═════ Stored data ═════

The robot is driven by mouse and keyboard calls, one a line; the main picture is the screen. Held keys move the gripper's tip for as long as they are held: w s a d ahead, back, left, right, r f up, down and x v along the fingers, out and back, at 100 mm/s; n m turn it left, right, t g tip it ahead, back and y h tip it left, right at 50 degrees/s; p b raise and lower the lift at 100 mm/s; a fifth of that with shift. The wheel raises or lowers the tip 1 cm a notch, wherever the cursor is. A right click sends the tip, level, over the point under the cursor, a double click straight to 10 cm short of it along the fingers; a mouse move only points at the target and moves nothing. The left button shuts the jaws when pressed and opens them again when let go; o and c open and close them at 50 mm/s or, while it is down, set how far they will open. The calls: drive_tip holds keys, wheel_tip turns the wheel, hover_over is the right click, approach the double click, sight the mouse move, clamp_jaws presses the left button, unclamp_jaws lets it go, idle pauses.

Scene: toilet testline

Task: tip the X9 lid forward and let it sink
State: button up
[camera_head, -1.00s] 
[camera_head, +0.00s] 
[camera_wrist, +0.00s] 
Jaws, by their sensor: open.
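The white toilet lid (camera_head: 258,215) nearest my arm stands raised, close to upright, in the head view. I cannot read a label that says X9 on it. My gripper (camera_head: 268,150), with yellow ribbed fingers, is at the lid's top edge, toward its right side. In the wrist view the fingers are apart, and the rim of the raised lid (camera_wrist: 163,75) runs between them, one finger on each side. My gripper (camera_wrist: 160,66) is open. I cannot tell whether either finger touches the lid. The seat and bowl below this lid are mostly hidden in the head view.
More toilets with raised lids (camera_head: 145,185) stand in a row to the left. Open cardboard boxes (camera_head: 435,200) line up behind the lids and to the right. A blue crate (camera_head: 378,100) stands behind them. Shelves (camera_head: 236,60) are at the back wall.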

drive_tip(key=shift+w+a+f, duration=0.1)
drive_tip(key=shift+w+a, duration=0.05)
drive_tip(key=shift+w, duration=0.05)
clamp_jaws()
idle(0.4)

═════

Output only the lines from the one containing "[camera_head, -1.00s]" through the one containing "[camera_wrist, +0.00s]", inclusive, exactly as written.

Final result
[camera_head, -1.00s] 
[camera_head, +0.00s] 
[camera_wrist, +0.00s] 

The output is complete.